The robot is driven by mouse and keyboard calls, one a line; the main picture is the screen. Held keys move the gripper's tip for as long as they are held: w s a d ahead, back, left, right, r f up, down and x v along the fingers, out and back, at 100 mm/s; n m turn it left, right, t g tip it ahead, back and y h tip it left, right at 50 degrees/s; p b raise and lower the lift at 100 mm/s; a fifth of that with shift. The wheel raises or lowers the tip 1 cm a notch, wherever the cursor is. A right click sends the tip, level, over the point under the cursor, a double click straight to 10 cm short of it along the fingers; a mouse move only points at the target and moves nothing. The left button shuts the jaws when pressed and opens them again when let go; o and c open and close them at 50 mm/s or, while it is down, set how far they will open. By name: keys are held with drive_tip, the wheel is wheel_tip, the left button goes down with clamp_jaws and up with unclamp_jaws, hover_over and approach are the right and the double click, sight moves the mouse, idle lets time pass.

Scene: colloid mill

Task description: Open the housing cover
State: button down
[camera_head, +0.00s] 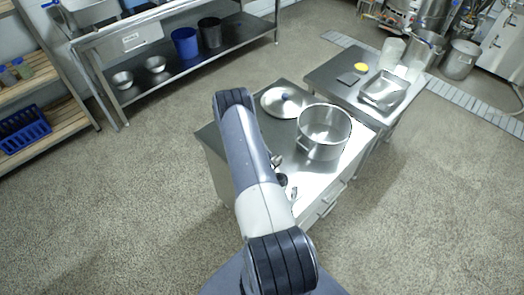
* * * *
_Set problem_:
Drop the pictures, then reproduce exactly the lines from the one with "Task description: Open the housing cover" through the final line of the listing.

_Task answer_:
Task description: Open the housing cover
State: button down
[camera_head, +0.00s] 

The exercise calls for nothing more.